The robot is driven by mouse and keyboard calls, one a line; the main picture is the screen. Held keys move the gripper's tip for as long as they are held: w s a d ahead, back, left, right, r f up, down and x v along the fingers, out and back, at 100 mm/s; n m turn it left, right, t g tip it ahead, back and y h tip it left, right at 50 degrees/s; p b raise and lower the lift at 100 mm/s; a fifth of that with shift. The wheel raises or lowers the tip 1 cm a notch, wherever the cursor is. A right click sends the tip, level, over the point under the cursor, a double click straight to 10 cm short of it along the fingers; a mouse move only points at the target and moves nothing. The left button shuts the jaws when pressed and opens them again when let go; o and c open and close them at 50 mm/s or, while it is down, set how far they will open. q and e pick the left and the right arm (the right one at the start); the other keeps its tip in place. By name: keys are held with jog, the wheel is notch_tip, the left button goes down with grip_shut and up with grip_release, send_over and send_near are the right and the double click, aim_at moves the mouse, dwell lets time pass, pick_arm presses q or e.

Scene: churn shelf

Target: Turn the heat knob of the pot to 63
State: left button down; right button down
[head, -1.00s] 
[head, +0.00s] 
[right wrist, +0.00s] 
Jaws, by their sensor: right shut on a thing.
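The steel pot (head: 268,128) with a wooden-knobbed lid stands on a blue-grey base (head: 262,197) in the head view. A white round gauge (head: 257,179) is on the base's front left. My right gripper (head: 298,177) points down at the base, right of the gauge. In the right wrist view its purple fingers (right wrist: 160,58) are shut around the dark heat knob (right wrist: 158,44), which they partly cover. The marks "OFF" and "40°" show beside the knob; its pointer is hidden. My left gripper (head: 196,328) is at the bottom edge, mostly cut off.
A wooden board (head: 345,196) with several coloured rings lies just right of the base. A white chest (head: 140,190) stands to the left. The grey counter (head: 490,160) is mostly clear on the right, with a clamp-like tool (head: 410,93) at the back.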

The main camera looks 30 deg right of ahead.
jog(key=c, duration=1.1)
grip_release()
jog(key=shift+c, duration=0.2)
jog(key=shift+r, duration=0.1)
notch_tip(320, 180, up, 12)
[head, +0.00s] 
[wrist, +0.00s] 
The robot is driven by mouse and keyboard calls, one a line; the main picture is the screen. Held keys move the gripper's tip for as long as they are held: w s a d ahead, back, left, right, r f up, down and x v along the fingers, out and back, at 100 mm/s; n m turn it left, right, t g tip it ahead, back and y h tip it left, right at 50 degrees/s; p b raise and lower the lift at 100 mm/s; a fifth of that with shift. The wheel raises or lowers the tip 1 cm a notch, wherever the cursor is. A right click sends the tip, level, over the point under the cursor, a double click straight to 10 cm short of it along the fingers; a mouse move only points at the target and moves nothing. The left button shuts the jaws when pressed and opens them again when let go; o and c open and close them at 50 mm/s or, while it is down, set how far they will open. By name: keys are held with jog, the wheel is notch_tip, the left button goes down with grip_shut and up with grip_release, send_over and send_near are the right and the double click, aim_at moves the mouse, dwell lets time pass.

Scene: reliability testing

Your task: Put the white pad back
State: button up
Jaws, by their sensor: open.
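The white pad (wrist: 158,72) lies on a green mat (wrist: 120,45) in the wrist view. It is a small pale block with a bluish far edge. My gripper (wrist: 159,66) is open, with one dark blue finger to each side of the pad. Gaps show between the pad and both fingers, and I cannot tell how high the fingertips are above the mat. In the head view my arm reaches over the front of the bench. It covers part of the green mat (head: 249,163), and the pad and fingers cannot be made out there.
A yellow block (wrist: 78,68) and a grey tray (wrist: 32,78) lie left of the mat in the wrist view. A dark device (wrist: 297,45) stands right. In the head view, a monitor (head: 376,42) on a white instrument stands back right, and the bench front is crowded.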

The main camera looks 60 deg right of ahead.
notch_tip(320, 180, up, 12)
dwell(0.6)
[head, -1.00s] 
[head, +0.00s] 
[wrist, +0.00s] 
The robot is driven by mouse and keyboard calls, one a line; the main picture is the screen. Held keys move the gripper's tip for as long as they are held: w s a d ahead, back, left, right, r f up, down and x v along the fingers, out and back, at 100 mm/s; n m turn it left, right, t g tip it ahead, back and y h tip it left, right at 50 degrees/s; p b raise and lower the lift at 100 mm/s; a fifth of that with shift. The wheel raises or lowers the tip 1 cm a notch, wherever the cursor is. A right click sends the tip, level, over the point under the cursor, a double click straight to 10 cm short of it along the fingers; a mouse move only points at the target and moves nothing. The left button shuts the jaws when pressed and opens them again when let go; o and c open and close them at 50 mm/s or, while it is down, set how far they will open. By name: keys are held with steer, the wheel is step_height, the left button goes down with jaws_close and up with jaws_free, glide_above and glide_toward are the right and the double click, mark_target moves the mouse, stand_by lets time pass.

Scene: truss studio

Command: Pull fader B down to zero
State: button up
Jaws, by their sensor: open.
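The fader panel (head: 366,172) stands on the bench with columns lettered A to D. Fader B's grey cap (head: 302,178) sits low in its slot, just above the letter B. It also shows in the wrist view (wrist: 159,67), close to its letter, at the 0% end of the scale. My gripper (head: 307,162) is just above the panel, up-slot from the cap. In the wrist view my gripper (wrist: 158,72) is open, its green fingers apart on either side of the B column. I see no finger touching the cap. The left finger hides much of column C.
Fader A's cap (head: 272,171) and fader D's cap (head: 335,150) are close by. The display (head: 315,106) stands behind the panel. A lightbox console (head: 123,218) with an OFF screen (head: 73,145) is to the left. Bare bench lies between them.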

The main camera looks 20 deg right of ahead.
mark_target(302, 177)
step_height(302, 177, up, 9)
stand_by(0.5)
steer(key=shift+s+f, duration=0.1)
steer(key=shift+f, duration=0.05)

• _Goal_:
Check the data for the word "Scene" and pull out the lines that have it.

• _The result_:
Scene: churn shelf
Scene: reliability testing
Scene: truss studio

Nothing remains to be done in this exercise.